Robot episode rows
# # # # #

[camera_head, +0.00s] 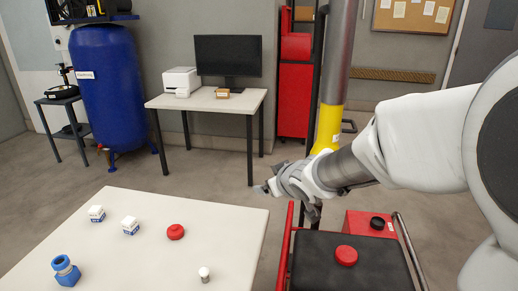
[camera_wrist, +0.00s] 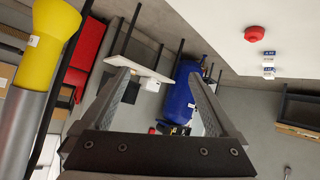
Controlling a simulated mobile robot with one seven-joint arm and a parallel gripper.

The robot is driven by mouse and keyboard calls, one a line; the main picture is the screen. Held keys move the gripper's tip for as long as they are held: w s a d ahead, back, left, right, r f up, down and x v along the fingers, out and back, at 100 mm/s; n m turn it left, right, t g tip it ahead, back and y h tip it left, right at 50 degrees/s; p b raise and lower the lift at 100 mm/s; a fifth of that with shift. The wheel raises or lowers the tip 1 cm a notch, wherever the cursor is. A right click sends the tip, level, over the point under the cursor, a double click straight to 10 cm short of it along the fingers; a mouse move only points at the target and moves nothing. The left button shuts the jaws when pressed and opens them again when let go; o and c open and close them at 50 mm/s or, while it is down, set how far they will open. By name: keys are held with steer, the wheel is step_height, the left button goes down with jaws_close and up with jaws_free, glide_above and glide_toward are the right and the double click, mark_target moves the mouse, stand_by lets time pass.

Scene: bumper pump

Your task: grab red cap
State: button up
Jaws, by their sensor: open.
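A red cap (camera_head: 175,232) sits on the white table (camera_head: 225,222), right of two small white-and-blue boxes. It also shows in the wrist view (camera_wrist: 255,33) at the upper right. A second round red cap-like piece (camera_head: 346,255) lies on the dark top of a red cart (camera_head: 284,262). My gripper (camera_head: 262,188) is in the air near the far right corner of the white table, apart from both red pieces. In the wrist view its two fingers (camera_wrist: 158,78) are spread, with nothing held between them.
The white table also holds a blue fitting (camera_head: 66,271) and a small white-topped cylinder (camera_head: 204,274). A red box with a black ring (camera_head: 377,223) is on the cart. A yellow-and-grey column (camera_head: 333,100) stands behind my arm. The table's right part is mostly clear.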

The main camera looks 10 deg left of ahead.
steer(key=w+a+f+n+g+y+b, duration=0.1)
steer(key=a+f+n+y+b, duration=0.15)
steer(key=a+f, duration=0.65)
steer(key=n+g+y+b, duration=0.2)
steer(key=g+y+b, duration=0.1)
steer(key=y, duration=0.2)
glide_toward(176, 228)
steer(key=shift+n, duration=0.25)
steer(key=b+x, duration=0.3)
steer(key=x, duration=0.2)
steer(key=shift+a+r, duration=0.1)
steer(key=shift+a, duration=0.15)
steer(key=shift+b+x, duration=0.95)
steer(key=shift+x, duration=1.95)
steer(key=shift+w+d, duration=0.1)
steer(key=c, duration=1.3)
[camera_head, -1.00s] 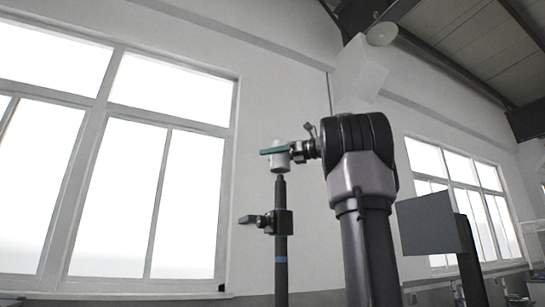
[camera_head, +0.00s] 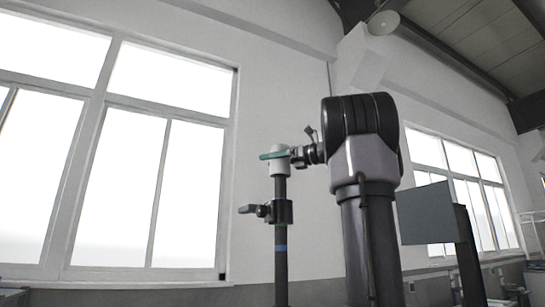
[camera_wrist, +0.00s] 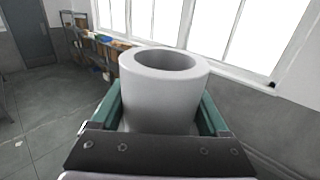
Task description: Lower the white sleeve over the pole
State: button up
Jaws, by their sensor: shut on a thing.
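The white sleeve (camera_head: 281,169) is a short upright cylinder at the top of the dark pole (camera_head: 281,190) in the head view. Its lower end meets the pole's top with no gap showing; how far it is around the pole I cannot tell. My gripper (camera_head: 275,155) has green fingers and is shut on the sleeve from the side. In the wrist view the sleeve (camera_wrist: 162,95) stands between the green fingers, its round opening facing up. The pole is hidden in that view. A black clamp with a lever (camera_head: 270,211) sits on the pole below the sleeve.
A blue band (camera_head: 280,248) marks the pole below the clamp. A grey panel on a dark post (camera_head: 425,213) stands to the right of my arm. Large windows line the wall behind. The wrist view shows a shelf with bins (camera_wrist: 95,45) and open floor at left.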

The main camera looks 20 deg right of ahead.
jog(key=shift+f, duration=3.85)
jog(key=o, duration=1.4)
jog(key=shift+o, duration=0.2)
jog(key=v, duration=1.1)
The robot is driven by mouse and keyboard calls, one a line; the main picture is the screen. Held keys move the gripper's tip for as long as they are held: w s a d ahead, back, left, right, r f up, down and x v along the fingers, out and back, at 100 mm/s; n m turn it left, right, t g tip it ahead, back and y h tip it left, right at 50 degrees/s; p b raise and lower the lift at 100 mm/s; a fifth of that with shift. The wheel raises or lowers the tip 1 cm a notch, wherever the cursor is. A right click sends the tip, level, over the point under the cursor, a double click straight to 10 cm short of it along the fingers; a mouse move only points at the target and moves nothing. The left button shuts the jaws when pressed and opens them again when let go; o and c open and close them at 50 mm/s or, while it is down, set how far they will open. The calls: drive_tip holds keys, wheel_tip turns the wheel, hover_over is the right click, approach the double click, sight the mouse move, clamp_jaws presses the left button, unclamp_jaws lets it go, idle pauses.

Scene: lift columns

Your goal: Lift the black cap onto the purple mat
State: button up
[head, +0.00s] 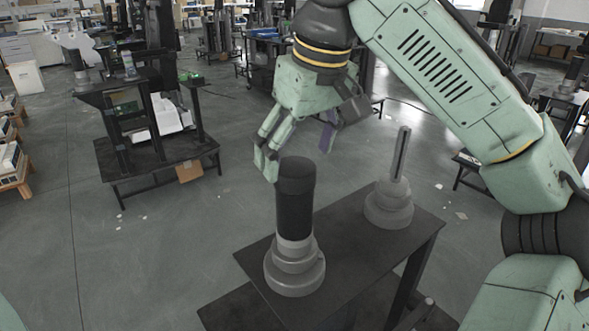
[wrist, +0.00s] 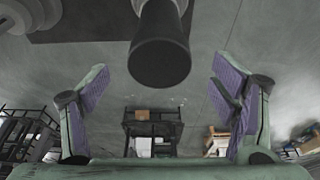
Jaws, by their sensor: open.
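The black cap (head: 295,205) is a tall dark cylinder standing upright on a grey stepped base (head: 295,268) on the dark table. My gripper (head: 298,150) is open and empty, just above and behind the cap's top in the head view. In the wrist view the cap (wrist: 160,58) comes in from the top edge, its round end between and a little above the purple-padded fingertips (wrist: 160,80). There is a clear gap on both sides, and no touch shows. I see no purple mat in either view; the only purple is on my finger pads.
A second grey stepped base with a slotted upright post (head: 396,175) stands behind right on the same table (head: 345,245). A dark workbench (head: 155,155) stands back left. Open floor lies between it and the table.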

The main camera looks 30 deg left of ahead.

# # # # #

TASK GOAL>
Copy each line above that contains the string "Scene".

FINISHED TASK>
Scene: bumper pump
Scene: lift columns

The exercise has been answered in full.